== EXTRACTED INFORMATION

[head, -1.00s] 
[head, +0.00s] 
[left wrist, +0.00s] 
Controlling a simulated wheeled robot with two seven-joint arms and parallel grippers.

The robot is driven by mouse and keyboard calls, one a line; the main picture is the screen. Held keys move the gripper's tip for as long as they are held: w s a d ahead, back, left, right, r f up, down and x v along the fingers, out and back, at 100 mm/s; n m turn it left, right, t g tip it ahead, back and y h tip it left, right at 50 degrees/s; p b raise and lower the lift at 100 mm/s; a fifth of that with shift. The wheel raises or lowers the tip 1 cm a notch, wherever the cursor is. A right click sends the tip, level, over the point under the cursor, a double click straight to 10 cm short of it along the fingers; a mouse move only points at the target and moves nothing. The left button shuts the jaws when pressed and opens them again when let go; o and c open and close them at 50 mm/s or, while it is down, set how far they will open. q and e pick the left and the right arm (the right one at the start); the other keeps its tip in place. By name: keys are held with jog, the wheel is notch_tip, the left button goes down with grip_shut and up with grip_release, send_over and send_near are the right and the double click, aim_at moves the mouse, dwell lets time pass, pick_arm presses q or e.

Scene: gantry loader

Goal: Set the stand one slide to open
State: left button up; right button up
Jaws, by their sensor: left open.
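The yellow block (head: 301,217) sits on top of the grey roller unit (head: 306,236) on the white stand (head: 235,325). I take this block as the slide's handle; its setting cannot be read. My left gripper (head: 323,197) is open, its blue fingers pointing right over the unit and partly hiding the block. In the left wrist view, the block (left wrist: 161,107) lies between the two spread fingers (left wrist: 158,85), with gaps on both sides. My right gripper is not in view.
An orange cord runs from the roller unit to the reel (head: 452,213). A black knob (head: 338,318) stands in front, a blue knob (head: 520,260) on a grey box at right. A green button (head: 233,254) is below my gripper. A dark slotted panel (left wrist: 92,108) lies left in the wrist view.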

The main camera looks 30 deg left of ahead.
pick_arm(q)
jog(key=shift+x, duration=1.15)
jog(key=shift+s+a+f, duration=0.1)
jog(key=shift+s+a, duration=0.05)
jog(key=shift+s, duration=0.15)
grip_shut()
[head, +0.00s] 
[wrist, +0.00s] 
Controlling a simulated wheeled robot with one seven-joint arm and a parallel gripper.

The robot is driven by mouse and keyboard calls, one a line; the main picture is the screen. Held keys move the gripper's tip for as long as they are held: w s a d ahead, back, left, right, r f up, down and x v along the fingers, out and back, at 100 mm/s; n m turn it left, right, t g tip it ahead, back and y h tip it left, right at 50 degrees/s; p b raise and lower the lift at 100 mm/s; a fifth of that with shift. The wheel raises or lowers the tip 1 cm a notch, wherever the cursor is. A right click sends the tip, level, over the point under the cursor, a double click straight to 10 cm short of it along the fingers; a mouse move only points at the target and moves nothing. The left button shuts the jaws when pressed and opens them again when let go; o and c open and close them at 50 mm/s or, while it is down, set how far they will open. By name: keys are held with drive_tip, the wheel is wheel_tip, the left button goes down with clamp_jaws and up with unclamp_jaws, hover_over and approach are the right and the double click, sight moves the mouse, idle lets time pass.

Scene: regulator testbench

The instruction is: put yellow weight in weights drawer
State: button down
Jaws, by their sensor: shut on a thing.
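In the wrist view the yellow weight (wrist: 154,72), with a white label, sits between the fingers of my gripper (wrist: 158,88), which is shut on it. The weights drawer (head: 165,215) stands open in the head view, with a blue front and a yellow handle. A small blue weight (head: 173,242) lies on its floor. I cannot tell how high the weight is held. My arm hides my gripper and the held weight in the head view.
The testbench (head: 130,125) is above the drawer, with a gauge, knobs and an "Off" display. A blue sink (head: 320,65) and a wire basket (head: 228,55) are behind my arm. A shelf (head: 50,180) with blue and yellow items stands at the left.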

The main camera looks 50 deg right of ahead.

====

PROBLEM =
Give the lines from the one containing "The instruction is: put" through the end of the entries again, exactly as written and with no other lines.

ANSWER =
The instruction is: put yellow weight in weights drawer
State: button down
Jaws, by their sensor: shut on a thing.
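In the wrist view the yellow weight (wrist: 154,72), with a white label, sits between the fingers of my gripper (wrist: 158,88), which is shut on it. The weights drawer (head: 165,215) stands open in the head view, with a blue front and a yellow handle. A small blue weight (head: 173,242) lies on its floor. I cannot tell how high the weight is held. My arm hides my gripper and the held weight in the head view.
The testbench (head: 130,125) is above the drawer, with a gauge, knobs and an "Off" display. A blue sink (head: 320,65) and a wire basket (head: 228,55) are behind my arm. A shelf (head: 50,180) with blue and yellow items stands at the left.

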The main camera looks 50 deg right of ahead.

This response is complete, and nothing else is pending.